Abstract

Thirty years after the fall of the Berlin wall in 1989 it is time to start a broader reflection on one of the most debated types of housing in Eastern European urban studies. Gated housing was almost unknown in the 1990s but started spreading rapidly at the end of the 2000s in different Eastern European and Post-Soviet countries. However, the 2008–2009 global financial crisis led to a sharp decrease in housing construction in general and of gated communities in particular. In recent years, housing construction as well as housing prices have increased again. Gated communities are part of this recovery. Instead of providing insights from a certain period of boom or crisis, this paper looks at three decades of housing production in general and gated communities in particular. It tries to uncover the institutional and economic background of housing development over the last 30 years. Moreover, it relates these developments to two (South)-Eastern European capital cities (Sofia and Kiev [Kyiv]) and their pathways of housing and gated community production.

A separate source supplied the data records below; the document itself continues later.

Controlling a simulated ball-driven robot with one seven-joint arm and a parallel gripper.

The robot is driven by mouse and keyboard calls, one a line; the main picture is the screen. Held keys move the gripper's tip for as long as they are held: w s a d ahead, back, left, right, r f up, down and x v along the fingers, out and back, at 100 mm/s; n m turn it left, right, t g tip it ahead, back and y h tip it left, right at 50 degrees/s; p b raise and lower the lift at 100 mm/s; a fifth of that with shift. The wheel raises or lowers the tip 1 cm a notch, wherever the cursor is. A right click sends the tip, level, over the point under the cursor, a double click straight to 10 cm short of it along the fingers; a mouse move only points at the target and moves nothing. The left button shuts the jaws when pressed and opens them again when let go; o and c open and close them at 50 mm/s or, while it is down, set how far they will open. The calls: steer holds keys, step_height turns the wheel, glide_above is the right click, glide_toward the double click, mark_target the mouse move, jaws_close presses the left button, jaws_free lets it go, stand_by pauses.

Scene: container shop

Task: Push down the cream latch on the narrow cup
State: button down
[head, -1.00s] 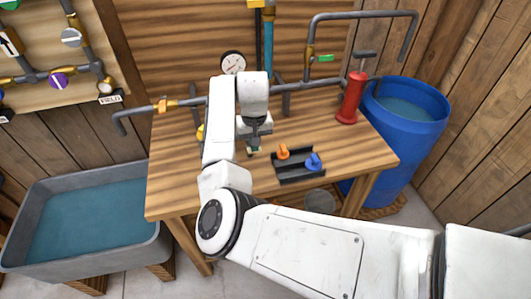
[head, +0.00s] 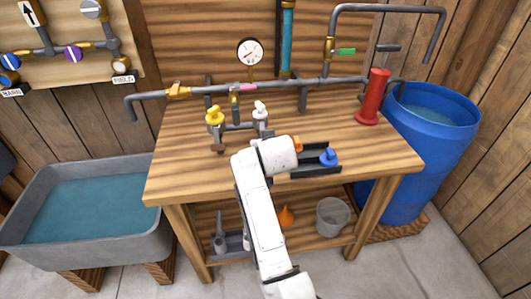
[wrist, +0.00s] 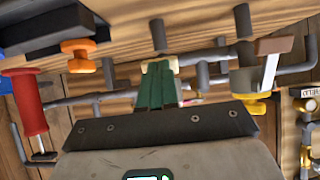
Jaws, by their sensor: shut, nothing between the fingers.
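Two short grey upright fittings stand side by side on the bench, joined by a pipe. The left one has a yellow top (head: 215,115) and a brown piece low at its front. In the wrist view, a pale lever with a brown end (wrist: 270,65) shows by the yellow top. My gripper (wrist: 158,70), with green fingers, is shut and empty, pointing toward the fittings. Pale material shows at its tips; contact is unclear. My arm hides the gripper in the head view.
A black tray (head: 308,173) with orange and blue knobs lies to the right of my arm's end. A red hand pump (head: 374,97) stands farther right, beside a blue barrel (head: 425,150). A grey pipe (head: 280,87) runs along the back. A water trough (head: 80,205) stands left.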

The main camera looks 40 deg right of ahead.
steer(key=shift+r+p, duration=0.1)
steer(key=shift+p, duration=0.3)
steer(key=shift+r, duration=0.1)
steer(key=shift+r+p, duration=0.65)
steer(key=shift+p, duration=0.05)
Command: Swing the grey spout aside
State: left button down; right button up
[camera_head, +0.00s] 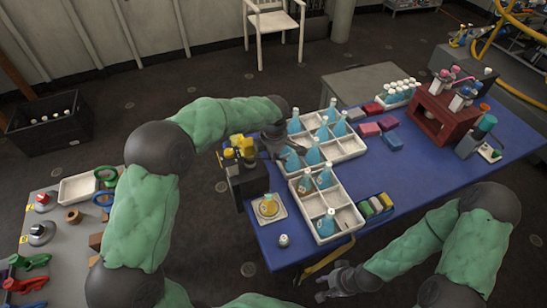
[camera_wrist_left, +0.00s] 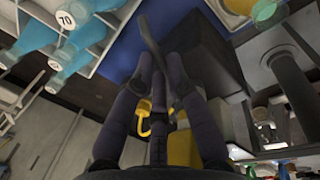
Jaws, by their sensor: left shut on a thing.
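The dispenser (camera_head: 248,184), a dark box with yellow parts on top, stands at the left edge of the blue table. My left gripper (camera_head: 275,134) reaches over the table beside its top. In the left wrist view, my left gripper (camera_wrist_left: 160,62) is shut on the grey spout (camera_wrist_left: 150,34), a thin grey bar between the fingertips. In the head view the spout is mostly hidden by the gripper. My right gripper (camera_head: 330,281) is low in front of the table, empty, with its fingers apart.
White trays (camera_head: 349,146) with blue flasks stand right beside the left gripper. A yellow-filled beaker (camera_head: 268,205) sits in front of the dispenser. The table's right front is clear.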

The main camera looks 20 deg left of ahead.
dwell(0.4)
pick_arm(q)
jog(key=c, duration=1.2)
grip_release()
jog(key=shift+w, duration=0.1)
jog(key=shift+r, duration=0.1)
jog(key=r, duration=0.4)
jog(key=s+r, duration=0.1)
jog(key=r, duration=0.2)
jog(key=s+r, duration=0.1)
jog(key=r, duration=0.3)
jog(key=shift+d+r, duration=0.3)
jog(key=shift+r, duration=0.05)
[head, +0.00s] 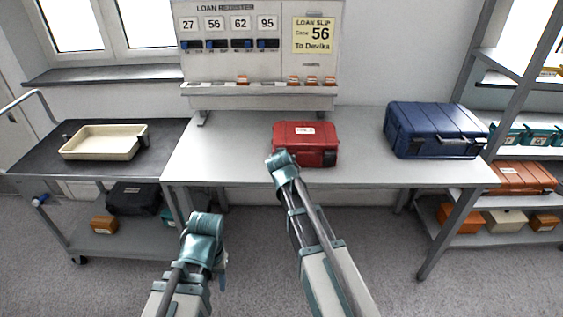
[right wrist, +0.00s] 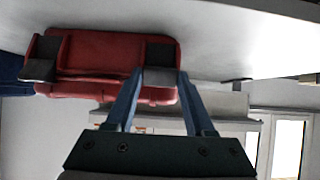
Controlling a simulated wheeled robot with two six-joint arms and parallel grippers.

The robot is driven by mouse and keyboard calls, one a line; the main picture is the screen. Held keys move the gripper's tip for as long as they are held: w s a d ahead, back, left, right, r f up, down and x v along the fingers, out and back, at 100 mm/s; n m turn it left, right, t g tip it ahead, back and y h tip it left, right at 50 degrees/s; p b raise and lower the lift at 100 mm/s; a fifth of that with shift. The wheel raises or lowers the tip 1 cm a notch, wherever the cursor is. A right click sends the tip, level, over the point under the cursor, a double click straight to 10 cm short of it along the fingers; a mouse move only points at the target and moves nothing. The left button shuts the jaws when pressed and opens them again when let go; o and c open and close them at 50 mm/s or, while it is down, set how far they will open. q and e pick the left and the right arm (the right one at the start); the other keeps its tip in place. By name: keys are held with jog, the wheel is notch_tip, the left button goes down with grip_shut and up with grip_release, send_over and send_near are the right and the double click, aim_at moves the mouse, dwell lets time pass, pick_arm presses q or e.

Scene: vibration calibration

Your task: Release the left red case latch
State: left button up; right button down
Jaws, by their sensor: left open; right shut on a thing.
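The red case (head: 305,143) stands closed near the front of the bench, and it fills the upper left of the right wrist view (right wrist: 95,52). That view is turned over and shows two dark latches on the case front. My right gripper (head: 281,157) is at the left part of the case front. Its fingers (right wrist: 161,80) are shut on the left latch (right wrist: 160,52), which appears on the right there. In the head view my gripper hides this latch. The other latch (right wrist: 40,68) is free. My left gripper (head: 206,228) is open and empty, low in front of the bench.
The bench (head: 235,150) also carries a blue case (head: 435,128) at the right. A panel (head: 230,60) with a loan slip (head: 314,35) stands behind. A cart (head: 35,155) with a cream tray (head: 103,143) is at the left, shelving with cases (head: 522,178) at the right.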

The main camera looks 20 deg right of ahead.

We focus on politico-economic and socio-spatial relationalities in these two different context conditions and scrutinise why and how gated communities emerged as well as how supply and demand changed over time. Both cases represent rather peripheral, capitalist economies concerning their national background. However, both cases are capital cities, which absorb the majority of capital investment. The polarisation and concentration of political and economic power structures lead us to discuss different actor-constellations regarding this on-going flight to privatopia, reflecting on the role of urban planning as well as glocal housing markets. Last but not least, this paper shows that gated communities are “urban assemblages” of wider processes of peripherialisation.